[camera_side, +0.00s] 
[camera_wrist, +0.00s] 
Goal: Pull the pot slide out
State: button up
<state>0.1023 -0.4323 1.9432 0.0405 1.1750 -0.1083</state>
________________
Reproduce each line of the material above precisely.

FULL RESPONSE
[camera_side, +0.00s] 
[camera_wrist, +0.00s] 
Goal: Pull the pot slide out
State: button up
<state>0.1023 -0.4323 1.9432 0.0405 1.1750 -0.1083</state>

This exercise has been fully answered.